Еще одно из «интеграционных» ожиданий года – собственно региональная интеграция, связываемая с происходящими в течение двух последних лет изменениями во внешней политике Узбекистана. Толчком к ней стал саммит глав государств, прошедший в Астане в марте 2018 года. Эту инициативу необходимо рассматривать в рамках общего роста активности в регионе по сотрудничеству с США, а в более широком смысле как инициативу Узбекистана и Казахстана по переформатированию региона в своих интересах. На тактическом уровне поддержка американских проектов является для местных политических элит одним из инструментов маневрирования в рамках «многовекторной» внешней политики и вовсе не означает, что кто-то из них является сторонником настоящей региональной интеграции. Во всех пяти странах действуют как абсолютно разные экономические и политические модели, так и разные общие тенденции развития.

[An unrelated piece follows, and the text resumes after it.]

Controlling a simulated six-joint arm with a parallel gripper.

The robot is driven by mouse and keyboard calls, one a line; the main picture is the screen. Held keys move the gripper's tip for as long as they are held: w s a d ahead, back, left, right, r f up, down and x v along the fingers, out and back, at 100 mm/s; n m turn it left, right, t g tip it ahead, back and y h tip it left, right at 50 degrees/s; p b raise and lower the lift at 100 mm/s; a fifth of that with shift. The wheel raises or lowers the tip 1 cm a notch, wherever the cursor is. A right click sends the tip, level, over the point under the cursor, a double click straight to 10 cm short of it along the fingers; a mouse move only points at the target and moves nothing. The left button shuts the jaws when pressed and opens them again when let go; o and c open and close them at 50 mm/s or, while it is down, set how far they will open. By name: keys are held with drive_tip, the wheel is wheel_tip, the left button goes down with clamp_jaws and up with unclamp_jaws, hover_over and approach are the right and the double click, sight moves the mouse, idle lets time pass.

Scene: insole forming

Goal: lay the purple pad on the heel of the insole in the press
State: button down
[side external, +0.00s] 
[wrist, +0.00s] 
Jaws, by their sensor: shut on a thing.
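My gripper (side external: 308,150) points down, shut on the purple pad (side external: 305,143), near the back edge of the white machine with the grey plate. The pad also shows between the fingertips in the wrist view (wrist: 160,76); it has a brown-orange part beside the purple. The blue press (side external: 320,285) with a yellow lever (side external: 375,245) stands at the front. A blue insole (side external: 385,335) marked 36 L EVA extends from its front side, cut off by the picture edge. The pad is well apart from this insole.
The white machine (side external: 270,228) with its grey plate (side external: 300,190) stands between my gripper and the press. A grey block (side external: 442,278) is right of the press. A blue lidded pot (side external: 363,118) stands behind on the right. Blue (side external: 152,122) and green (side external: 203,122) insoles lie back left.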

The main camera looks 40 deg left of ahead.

Региональная активизация Узбекистана преследует абсолютно эгоистические цели по формированию регионального рынка «для себя» в рамках запущенной в стране новой, экспортоориентированной экономической модели. Для Узбекистана, значительная часть экспортных товаров которого низкоконкурентна на мировых рынках, региональный рынок имеет принципиальное значение. Вполне прагматичное понимание же региональных процессов, существующее в Ташкенте, диктует необходимость согласования действий с Астаной. Некое потепление во взаимоотношениях с Душанбе и Бишкеком вряд ли будет иметь большое стратегическое продолжение – любой «медовый месяц» рано или поздно, но подходит к концу. Особенно учитывая, что большое количество двусторонних противоречий просто выведено в латентное пространство, их решение – вопрос среднесрочного будущего.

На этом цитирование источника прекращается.